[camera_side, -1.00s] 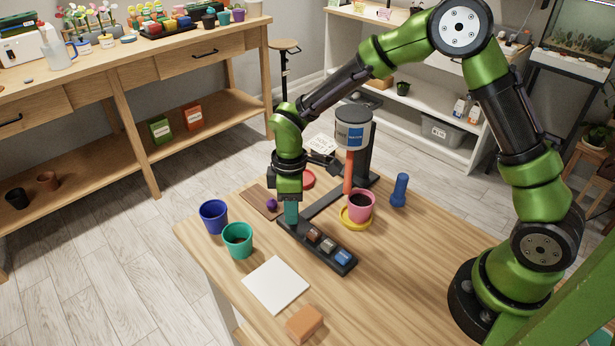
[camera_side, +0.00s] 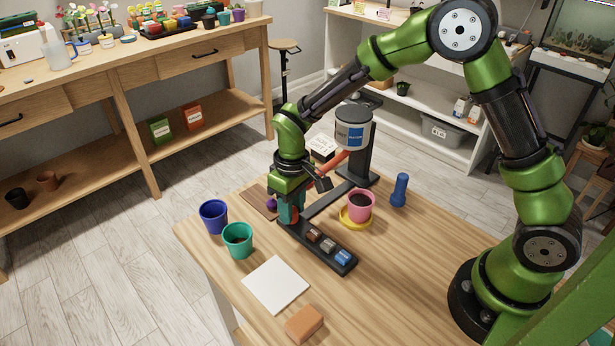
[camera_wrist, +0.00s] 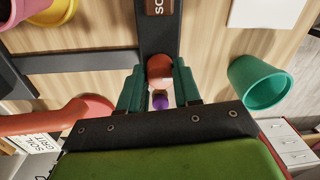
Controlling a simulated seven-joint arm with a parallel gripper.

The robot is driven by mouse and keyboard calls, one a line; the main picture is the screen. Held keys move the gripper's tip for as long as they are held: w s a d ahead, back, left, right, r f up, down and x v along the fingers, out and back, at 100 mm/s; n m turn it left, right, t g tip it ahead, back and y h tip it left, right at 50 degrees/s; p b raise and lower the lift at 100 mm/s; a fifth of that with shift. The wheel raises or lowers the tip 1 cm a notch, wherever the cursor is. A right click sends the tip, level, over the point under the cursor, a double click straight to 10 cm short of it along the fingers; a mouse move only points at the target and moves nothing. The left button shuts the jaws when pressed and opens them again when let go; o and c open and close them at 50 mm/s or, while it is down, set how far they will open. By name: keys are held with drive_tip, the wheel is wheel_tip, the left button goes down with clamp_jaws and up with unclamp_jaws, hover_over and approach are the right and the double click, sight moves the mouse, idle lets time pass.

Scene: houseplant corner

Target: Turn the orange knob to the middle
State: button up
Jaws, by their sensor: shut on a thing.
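My gripper (camera_side: 291,212) is over the far-left end of the dark control strip (camera_side: 334,268). In the wrist view its teal fingers stand on either side of the round orange-red knob (camera_wrist: 160,70), shut on it. In the side view the fingers mostly hide the knob. The strip carries brown (camera_side: 313,235), grey (camera_side: 328,246) and blue (camera_side: 342,257) tiles. The red-orange spout (camera_side: 336,162) under the dispenser (camera_side: 352,135) slants down to the left, its lower end hidden by my gripper.
Blue (camera_side: 213,217) and green (camera_side: 238,241) pots stand left of the strip. A purple knob (camera_side: 272,204) is close by my gripper. A blue bottle-like object (camera_side: 399,190), white sheet (camera_side: 275,284) and orange block (camera_side: 305,324) are nearby.

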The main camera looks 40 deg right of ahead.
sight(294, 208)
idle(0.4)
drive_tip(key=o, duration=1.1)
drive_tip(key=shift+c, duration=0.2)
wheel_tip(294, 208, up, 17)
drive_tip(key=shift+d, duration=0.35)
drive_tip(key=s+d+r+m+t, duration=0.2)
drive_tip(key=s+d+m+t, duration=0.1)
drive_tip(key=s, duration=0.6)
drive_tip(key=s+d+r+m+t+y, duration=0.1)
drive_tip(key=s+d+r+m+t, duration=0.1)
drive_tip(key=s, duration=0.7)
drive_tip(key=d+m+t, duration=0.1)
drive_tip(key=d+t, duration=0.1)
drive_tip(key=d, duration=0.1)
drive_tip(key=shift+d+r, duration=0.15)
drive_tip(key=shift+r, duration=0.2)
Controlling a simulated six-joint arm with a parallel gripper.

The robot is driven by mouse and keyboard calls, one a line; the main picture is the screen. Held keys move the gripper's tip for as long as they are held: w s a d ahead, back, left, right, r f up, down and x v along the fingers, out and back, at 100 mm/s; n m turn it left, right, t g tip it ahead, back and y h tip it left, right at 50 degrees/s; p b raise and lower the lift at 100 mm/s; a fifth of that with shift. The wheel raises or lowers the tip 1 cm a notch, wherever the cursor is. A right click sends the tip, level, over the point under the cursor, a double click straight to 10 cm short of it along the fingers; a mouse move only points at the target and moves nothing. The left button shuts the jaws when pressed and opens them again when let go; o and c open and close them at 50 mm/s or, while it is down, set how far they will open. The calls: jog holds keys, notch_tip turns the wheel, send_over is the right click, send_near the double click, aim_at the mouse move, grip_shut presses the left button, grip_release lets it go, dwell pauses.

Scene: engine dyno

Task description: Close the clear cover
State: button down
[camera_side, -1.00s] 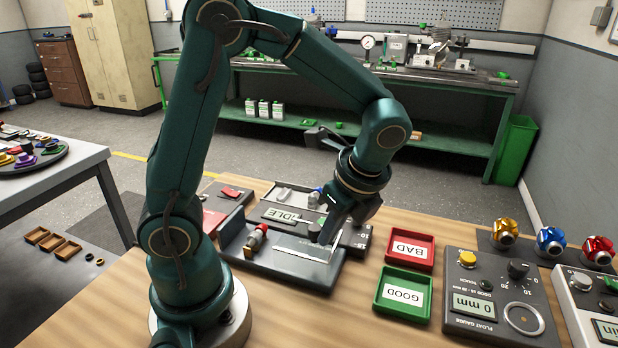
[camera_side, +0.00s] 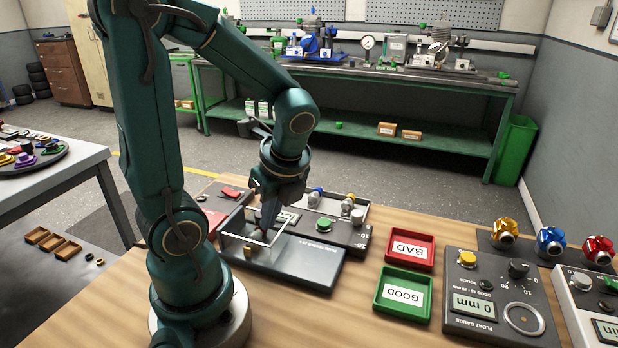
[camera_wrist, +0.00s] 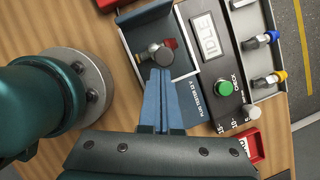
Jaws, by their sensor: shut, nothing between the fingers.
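The clear cover (camera_side: 246,239) is a see-through box with a bright edge at the left end of the dark plug tester (camera_side: 305,268). It appears to stand over the spark plug (camera_side: 248,252); whether it sits fully down I cannot tell. My gripper (camera_side: 266,226) is shut and empty, pointing down at the cover's right part, apparently at or very near it; contact is unclear. In the wrist view the closed blue fingers (camera_wrist: 161,75) point toward the silver-and-red plug (camera_wrist: 156,53).
Behind the tester stands a panel with a display (camera_wrist: 208,36) and a green button (camera_side: 324,224). A tray with plugs (camera_side: 335,206) lies behind. Red BAD (camera_side: 427,262) and green GOOD (camera_side: 381,302) bins are to the right. Table front is clear.

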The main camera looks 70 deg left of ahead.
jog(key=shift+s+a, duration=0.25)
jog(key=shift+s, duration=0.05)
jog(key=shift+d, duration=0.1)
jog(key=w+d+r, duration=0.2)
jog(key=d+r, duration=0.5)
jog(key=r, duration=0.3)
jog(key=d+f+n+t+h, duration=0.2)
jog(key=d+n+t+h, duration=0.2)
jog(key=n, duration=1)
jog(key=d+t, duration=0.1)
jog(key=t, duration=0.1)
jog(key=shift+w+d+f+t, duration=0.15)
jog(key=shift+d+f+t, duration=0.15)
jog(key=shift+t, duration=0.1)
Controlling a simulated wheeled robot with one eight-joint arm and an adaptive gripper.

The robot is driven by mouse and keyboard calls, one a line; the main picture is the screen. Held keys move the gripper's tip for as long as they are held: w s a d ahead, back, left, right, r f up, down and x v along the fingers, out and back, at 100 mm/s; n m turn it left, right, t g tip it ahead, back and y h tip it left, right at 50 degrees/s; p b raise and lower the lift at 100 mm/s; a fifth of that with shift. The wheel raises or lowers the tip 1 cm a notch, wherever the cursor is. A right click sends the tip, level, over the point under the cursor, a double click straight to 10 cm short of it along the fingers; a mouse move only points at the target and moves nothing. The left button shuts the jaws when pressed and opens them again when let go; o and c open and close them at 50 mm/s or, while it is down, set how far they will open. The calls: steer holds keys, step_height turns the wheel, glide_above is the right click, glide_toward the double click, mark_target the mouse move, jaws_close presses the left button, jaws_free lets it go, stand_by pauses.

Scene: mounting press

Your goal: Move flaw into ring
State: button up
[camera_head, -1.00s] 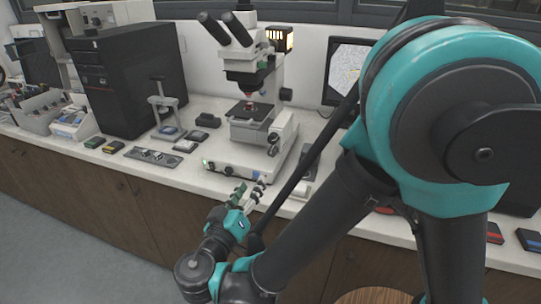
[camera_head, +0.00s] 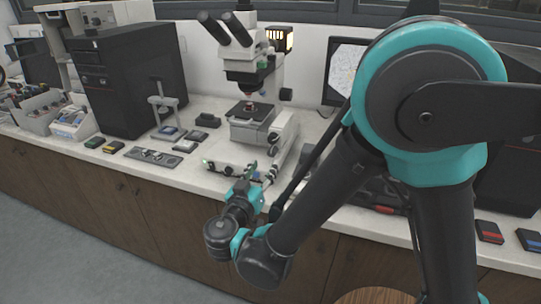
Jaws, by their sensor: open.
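A microscope (camera_head: 246,76) with dark eyepieces stands on the bench left of my arm. A small reddish piece (camera_head: 250,107) lies on its stage (camera_head: 255,113), under the objective. A monitor (camera_head: 342,73) behind it shows a grey speckled picture. My arm covers the monitor's right part, and I cannot make out a flaw or a ring on it.
A black computer tower (camera_head: 128,75), a small stand (camera_head: 166,108), a flat grey panel (camera_head: 155,156) and small dark boxes (camera_head: 207,120) are left of the microscope. Boxes with red (camera_head: 489,231) and blue marks lie at the right front.

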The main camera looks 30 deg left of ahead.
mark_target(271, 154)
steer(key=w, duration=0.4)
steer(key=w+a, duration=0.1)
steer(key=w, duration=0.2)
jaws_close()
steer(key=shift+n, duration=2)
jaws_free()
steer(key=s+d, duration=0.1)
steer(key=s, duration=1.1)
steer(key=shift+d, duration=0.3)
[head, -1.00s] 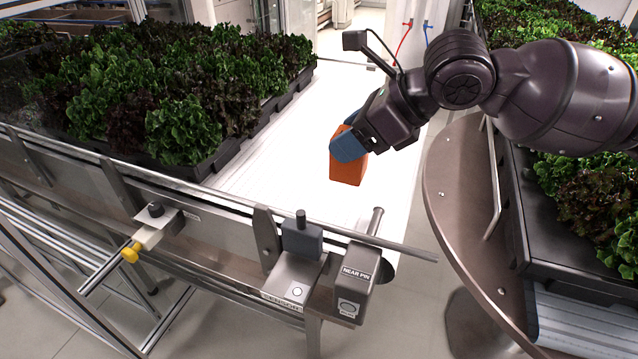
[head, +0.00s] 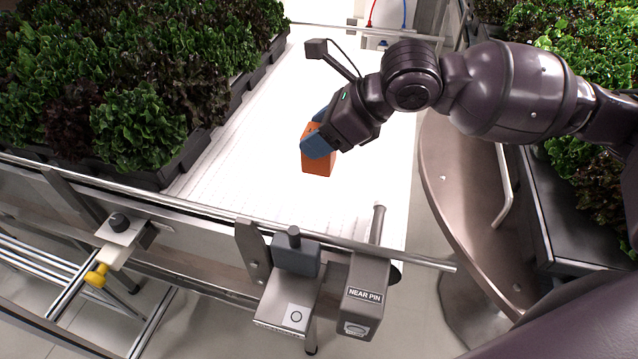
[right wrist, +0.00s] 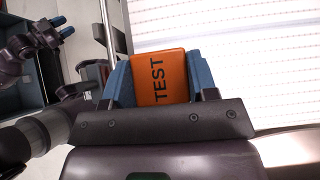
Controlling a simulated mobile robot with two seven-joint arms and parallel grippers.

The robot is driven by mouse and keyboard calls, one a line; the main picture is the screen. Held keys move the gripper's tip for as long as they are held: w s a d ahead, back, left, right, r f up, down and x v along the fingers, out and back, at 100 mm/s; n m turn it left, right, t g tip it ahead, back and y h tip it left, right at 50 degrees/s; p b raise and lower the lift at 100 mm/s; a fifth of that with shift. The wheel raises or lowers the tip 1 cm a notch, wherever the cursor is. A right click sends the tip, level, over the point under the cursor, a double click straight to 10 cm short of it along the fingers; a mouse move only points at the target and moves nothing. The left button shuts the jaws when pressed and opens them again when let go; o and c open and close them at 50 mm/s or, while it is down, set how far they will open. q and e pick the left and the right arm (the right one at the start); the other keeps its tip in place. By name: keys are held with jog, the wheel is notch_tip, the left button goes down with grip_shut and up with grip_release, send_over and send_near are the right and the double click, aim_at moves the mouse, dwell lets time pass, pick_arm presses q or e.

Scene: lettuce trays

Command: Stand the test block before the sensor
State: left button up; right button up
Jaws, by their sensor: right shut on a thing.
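The orange test block (head: 318,162) is upright in my right gripper (head: 318,142), over the white belt. I cannot tell whether its base touches the belt. In the right wrist view the block (right wrist: 160,78) sits between the two blue fingers, with "TEST" on the face towards the camera. The sensor (head: 297,258), a dark grey head on a light bracket with a knob on top, is mounted at the belt's near rail, nearer the camera than the block and apart from it. My left gripper (right wrist: 62,26) shows small in the right wrist view; its opening is unclear.
A box marked "NEAR PIN" (head: 366,296) stands right of the sensor. A metal rail (head: 200,208) runs along the belt's near edge. Lettuce trays (head: 165,172) fill the belt's left side. A round metal table (head: 465,190) stands right. The belt (head: 250,160) around the block is clear.

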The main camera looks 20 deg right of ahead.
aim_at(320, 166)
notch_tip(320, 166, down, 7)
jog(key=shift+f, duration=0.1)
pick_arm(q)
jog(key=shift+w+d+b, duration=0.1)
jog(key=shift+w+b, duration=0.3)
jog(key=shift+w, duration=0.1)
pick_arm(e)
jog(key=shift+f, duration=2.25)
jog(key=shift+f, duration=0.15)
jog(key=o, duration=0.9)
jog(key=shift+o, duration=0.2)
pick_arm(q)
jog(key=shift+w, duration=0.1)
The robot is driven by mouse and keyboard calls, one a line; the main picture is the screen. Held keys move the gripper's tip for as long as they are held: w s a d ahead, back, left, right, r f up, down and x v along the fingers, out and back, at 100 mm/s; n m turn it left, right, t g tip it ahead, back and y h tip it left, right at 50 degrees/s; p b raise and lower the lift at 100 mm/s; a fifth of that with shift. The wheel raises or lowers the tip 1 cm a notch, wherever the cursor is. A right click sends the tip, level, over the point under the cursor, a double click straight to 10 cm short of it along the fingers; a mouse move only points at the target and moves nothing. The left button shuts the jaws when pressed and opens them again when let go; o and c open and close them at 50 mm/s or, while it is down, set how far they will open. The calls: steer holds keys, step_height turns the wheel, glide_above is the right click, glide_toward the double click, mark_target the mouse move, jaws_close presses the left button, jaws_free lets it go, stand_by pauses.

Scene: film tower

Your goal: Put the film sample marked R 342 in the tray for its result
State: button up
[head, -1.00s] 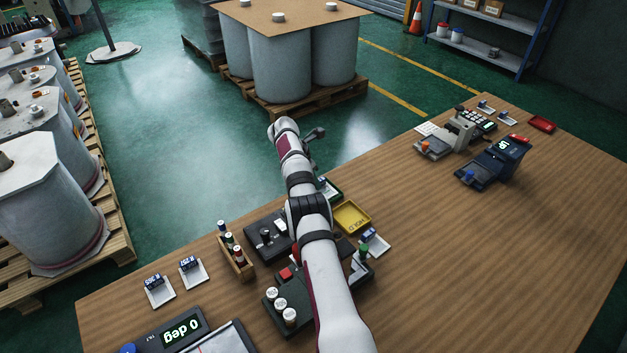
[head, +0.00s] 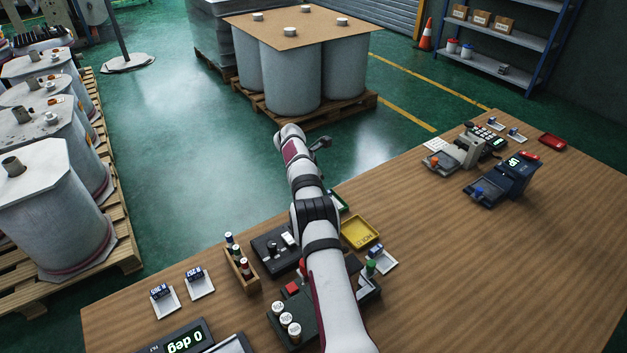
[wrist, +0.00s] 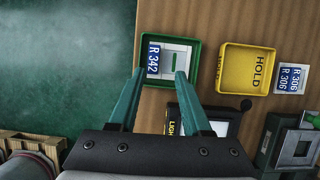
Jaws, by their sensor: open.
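The film sample marked R 342 (wrist: 153,55) shows in the wrist view as a blue-and-white label beside a pale piece with a green stripe. It lies inside the green tray (wrist: 195,52). In the head view, only an edge of the green tray (head: 344,203) shows past my arm. My gripper (wrist: 158,74) is open. Its two teal fingers are apart, their tips over the near side of the green tray, with nothing held between them. The gripper is hidden behind my arm in the head view.
A yellow HOLD tray (wrist: 247,68) is right of the green one, with an R 306 sample (wrist: 290,78) beyond. A red tray (head: 552,142) is far right. A device marked LIGHT (wrist: 174,126) is near the fingers. The wooden table's (head: 480,260) right half is mostly clear.

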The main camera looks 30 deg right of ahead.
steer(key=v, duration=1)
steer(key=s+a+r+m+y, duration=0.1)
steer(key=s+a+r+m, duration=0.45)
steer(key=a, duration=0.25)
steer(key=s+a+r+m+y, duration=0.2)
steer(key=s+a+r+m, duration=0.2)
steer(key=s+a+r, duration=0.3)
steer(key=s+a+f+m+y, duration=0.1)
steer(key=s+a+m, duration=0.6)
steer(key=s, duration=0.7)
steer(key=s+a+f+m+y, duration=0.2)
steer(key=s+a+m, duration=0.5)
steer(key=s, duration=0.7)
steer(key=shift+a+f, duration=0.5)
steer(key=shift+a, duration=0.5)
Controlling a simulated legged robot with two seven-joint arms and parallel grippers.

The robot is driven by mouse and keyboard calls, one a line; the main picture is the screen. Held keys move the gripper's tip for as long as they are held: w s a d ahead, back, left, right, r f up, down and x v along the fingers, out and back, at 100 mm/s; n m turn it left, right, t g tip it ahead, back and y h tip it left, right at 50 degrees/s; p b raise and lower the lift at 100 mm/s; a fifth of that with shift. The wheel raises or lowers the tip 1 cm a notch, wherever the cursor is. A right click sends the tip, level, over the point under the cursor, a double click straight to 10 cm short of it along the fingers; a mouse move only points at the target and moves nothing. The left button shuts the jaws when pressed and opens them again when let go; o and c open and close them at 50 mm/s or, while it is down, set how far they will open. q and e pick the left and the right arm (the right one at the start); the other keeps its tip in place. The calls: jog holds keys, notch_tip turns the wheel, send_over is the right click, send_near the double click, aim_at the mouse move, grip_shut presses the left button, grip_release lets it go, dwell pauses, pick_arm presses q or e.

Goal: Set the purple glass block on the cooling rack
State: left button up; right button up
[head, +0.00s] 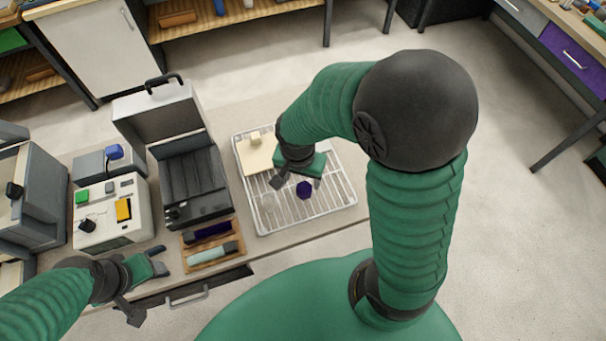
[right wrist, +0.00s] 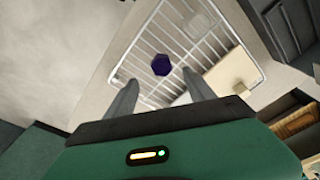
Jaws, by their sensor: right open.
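The purple glass block (head: 304,189) is a small dark hexagonal piece resting on the cooling rack (head: 335,206), a white wire rack on the table. In the right wrist view the block (right wrist: 161,65) lies on the rack's wires (right wrist: 142,82), beyond my fingertips. My right gripper (head: 296,184) is over the rack beside the block, open and empty. In the right wrist view its two fingers (right wrist: 158,85) are spread apart, with the block apart from both. My left gripper (head: 148,288) is at the table's front left, fingers spread, with nothing between them.
A cream plate with a small knob (head: 254,155) lies on the rack's back left. A faint clear piece (head: 268,202) sits at its front left. A wooden tray (head: 228,258) with purple and pale rods, an open grey case (head: 187,180) and a white device (head: 104,233) stand left.

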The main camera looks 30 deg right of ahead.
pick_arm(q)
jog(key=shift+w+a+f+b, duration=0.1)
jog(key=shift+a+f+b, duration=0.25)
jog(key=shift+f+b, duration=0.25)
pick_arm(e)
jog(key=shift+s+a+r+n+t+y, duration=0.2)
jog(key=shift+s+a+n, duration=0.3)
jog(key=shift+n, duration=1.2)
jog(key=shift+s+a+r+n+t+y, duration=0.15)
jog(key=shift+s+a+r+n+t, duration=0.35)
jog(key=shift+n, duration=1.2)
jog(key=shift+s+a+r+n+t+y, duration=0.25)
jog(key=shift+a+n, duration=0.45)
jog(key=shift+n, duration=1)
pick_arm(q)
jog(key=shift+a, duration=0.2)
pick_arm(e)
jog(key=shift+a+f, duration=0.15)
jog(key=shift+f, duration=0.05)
____________
Among the entries above, how many lines hold the string "parallel"? Give the number by itself.

WRITTEN RESPONSE: 4